> _WRITTEN PROBLEM_
Copy out all lines that hold "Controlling".

> _DATA PROVIDED_
___
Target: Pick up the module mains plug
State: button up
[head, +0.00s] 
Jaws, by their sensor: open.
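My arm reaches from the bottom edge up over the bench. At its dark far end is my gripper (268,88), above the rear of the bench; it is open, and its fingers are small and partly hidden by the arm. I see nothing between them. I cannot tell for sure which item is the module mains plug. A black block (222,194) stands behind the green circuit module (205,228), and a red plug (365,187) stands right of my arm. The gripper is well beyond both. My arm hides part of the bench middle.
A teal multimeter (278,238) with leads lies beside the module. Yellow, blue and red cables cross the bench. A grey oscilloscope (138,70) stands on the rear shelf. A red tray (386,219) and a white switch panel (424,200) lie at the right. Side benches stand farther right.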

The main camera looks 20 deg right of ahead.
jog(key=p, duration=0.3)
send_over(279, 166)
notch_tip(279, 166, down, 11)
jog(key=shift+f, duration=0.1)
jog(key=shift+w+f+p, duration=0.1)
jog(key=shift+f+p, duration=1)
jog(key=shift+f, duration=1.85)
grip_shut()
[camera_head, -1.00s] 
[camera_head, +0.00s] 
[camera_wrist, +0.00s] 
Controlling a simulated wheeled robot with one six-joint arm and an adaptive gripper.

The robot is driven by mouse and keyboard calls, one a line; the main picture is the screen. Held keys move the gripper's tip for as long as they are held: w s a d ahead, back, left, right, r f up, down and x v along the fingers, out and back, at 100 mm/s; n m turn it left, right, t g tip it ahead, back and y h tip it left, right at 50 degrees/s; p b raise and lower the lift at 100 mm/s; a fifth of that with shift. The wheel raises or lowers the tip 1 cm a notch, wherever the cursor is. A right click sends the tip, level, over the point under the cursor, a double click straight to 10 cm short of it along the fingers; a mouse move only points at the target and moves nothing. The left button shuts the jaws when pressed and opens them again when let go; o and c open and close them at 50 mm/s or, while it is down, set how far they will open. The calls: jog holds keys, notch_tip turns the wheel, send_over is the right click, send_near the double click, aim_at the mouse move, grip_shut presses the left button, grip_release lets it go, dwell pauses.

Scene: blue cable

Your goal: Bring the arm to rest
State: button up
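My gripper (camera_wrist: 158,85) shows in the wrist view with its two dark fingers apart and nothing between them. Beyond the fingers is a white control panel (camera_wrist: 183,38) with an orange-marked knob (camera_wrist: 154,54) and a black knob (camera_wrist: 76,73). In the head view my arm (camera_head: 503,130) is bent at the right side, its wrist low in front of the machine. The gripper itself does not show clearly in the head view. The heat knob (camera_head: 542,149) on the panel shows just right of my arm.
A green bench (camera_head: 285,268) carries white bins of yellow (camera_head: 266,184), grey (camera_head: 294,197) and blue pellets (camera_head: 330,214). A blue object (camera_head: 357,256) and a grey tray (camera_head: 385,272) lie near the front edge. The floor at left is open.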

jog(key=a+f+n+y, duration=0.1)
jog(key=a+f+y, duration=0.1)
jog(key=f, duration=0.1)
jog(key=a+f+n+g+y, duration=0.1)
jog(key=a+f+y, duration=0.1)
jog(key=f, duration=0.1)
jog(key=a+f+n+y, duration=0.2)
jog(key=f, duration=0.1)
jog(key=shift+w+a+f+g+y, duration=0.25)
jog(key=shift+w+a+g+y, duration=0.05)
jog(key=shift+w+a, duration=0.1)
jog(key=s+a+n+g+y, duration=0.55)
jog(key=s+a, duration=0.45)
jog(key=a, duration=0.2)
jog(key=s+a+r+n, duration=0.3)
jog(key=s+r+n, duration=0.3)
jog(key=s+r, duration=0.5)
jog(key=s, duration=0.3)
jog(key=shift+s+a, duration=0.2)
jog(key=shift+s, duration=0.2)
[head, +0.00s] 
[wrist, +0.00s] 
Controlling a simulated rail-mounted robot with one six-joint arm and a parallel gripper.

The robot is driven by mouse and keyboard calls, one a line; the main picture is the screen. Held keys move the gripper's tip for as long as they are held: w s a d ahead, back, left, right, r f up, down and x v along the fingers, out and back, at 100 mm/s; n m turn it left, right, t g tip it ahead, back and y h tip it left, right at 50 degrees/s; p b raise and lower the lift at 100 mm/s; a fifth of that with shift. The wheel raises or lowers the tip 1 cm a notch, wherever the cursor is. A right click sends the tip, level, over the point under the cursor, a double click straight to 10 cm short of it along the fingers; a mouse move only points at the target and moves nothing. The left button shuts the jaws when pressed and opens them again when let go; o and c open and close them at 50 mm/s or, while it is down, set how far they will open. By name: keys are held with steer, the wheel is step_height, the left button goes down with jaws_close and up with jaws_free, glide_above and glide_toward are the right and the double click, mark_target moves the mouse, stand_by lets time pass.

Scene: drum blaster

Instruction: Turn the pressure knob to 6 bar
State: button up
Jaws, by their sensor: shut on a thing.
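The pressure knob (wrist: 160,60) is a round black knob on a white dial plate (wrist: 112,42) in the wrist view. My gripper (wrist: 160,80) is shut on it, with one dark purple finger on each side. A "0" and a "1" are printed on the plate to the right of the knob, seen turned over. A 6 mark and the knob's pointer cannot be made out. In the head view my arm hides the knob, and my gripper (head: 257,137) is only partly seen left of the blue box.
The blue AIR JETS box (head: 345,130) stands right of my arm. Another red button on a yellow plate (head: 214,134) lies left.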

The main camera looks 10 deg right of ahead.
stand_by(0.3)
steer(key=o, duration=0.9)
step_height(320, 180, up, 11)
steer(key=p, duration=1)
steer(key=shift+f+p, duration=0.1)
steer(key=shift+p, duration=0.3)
___
> _COMPLETED EXERCISE_
Controlling a simulated wheeled robot with one six-joint arm and an adaptive gripper.
Controlling a simulated rail-mounted robot with one six-joint arm and a parallel gripper.

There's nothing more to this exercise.